OBJECTIVE
From the line containing "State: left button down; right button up" through the last line of the entries below, repeat each line word for word and leave out the rest.

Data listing

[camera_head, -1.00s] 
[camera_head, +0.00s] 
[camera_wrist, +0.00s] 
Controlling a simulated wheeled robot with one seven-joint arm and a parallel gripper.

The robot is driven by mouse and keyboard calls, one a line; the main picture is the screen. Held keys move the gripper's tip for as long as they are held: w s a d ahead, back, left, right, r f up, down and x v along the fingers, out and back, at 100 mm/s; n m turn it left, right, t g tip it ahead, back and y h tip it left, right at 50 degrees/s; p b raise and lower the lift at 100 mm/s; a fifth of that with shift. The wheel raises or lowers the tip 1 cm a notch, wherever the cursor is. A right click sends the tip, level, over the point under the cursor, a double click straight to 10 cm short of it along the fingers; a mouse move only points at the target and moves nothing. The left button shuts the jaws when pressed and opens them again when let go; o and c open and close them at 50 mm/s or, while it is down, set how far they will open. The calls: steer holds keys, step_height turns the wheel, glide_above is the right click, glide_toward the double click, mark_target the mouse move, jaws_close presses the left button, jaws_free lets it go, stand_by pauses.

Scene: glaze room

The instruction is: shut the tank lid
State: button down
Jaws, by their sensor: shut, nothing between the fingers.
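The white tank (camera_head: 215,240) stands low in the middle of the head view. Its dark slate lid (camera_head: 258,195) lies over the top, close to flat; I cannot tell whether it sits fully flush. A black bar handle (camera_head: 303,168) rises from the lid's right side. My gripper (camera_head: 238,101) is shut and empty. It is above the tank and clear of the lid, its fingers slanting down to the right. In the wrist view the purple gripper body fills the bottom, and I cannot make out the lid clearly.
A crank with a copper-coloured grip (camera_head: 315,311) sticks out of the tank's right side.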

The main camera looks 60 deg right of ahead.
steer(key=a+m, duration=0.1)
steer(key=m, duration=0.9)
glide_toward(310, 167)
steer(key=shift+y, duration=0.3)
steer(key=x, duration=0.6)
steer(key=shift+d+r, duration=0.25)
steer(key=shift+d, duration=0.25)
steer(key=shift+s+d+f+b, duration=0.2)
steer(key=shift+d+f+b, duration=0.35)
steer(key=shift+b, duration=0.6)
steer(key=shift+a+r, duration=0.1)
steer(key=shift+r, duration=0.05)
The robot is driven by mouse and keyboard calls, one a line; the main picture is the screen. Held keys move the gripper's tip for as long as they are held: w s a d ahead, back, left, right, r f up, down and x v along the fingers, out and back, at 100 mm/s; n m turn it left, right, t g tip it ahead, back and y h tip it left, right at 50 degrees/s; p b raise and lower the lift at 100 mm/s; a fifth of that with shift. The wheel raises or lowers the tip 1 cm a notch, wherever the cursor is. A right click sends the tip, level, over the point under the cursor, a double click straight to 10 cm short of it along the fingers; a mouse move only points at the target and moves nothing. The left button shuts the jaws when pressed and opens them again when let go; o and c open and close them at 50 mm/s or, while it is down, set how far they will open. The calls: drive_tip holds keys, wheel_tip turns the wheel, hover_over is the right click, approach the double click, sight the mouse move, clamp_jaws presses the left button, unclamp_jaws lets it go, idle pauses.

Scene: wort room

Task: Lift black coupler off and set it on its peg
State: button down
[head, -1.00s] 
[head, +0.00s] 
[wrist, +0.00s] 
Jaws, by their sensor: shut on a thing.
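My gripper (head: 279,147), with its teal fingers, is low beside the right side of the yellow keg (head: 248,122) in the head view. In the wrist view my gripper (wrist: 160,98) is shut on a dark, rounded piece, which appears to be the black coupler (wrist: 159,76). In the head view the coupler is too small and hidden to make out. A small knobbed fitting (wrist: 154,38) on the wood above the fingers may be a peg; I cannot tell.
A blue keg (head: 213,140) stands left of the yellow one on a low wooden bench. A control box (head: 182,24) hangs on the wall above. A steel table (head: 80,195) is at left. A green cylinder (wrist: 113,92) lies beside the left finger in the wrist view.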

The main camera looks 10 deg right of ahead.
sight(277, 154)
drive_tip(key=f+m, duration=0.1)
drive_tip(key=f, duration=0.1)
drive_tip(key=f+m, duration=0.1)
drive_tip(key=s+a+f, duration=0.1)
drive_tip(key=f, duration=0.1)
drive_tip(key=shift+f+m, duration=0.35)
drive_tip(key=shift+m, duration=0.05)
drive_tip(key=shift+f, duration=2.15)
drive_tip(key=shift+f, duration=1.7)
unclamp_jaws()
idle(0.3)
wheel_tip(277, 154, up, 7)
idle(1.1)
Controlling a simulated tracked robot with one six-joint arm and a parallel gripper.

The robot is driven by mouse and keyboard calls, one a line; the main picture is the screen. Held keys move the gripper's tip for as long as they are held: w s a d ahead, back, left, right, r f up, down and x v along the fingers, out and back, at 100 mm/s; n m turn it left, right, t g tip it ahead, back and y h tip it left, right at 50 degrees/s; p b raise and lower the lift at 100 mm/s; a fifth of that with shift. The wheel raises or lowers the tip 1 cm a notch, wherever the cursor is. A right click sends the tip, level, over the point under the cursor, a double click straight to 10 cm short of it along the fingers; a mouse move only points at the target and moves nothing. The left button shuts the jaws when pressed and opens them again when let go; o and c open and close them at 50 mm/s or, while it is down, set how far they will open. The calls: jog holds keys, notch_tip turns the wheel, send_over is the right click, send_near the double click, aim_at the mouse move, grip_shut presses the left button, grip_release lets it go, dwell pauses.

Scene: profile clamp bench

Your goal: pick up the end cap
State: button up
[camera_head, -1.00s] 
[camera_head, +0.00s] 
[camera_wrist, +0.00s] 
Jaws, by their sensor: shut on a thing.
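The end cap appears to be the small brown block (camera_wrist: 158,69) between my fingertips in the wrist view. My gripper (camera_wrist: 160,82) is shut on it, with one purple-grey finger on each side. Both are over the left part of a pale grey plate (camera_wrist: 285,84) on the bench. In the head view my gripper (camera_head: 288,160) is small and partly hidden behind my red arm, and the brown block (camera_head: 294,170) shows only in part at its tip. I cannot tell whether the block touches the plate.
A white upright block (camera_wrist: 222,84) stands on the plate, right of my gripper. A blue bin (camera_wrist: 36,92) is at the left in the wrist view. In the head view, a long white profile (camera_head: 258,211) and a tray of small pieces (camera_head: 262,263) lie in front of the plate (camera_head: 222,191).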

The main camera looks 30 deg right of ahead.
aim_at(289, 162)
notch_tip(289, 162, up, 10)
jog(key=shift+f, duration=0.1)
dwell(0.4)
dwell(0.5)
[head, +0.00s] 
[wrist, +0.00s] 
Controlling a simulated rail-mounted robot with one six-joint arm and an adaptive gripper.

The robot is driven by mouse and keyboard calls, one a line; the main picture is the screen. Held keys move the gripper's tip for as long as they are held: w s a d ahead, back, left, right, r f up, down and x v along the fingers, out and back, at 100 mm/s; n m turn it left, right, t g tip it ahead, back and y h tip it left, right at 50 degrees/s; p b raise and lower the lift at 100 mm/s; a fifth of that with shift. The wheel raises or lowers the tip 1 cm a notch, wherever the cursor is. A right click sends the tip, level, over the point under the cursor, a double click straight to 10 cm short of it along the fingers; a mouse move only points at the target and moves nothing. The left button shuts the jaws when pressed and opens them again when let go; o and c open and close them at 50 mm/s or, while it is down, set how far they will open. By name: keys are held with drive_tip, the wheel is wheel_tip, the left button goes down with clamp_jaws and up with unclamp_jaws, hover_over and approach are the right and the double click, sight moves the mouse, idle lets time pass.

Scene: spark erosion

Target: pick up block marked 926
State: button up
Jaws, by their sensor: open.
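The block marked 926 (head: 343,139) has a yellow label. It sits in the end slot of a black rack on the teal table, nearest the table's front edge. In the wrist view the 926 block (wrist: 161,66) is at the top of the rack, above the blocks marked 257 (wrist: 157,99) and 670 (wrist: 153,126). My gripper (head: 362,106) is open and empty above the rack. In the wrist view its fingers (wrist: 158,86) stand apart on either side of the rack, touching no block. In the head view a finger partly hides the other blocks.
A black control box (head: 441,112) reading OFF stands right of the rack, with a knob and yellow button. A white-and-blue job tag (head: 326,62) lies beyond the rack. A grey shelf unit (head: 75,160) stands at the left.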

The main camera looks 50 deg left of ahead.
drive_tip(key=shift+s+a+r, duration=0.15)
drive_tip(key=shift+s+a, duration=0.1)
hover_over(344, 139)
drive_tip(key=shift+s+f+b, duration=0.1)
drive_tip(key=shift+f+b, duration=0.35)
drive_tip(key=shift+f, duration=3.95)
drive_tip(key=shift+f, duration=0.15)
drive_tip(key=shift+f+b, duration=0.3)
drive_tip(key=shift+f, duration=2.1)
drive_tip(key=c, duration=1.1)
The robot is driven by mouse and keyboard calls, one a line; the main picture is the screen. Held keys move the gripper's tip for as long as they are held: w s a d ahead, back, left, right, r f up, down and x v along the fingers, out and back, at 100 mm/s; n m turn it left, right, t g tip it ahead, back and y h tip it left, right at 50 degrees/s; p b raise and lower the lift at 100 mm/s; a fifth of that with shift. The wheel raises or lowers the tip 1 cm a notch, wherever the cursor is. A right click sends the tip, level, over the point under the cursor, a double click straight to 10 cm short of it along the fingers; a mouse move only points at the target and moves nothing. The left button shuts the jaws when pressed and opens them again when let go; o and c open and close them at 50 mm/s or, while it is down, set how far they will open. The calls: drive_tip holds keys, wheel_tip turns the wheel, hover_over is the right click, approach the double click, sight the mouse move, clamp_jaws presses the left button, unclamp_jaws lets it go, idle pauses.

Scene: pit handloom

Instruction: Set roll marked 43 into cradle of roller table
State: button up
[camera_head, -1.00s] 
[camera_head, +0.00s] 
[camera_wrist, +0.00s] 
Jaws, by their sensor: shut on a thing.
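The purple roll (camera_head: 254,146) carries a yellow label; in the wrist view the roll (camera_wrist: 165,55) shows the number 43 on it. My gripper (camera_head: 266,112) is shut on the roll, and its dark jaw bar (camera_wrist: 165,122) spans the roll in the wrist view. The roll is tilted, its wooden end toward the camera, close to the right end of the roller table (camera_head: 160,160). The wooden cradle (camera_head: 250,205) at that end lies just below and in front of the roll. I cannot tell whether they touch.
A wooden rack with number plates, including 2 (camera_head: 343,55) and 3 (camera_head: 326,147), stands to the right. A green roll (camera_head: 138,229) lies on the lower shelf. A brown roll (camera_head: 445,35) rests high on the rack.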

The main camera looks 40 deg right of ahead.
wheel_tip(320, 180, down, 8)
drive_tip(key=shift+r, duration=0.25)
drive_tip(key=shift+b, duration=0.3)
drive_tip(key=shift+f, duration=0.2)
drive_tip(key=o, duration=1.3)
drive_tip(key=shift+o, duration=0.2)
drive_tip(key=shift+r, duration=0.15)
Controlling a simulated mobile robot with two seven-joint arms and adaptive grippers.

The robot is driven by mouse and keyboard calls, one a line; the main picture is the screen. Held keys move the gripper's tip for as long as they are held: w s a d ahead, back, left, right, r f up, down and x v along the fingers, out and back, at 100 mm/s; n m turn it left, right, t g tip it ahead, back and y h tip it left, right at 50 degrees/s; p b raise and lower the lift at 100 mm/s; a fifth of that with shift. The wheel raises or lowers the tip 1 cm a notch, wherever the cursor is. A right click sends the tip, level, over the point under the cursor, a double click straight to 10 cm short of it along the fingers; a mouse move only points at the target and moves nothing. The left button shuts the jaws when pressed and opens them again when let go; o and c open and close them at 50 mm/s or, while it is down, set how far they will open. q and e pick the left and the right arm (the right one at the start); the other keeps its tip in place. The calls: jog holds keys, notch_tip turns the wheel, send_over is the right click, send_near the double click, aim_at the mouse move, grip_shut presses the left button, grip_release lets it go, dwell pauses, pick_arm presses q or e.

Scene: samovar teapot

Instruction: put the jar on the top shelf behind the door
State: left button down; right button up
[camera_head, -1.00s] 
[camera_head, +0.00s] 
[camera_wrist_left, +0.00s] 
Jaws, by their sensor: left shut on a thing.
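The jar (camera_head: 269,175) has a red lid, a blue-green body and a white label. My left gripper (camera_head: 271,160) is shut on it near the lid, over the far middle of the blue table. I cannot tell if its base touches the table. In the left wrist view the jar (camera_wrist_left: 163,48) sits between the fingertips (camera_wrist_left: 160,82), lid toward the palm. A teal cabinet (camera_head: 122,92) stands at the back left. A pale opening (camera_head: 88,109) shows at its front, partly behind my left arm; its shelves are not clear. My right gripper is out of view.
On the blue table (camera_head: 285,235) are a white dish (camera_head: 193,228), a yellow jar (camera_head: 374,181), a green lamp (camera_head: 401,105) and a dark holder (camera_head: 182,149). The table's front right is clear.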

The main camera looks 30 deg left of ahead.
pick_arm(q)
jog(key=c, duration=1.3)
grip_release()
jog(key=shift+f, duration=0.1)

FINISHED EXERCISE
State: left button down; right button up
[camera_head, -1.00s] 
[camera_head, +0.00s] 
[camera_wrist_left, +0.00s] 
Jaws, by their sensor: left shut on a thing.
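The jar (camera_head: 269,175) has a red lid, a blue-green body and a white label. My left gripper (camera_head: 271,160) is shut on it near the lid, over the far middle of the blue table. I cannot tell if its base touches the table. In the left wrist view the jar (camera_wrist_left: 163,48) sits between the fingertips (camera_wrist_left: 160,82), lid toward the palm. A teal cabinet (camera_head: 122,92) stands at the back left. A pale opening (camera_head: 88,109) shows at its front, partly behind my left arm; its shelves are not clear. My right gripper is out of view.
On the blue table (camera_head: 285,235) are a white dish (camera_head: 193,228), a yellow jar (camera_head: 374,181), a green lamp (camera_head: 401,105) and a dark holder (camera_head: 182,149). The table's front right is clear.

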The main camera looks 30 deg left of ahead.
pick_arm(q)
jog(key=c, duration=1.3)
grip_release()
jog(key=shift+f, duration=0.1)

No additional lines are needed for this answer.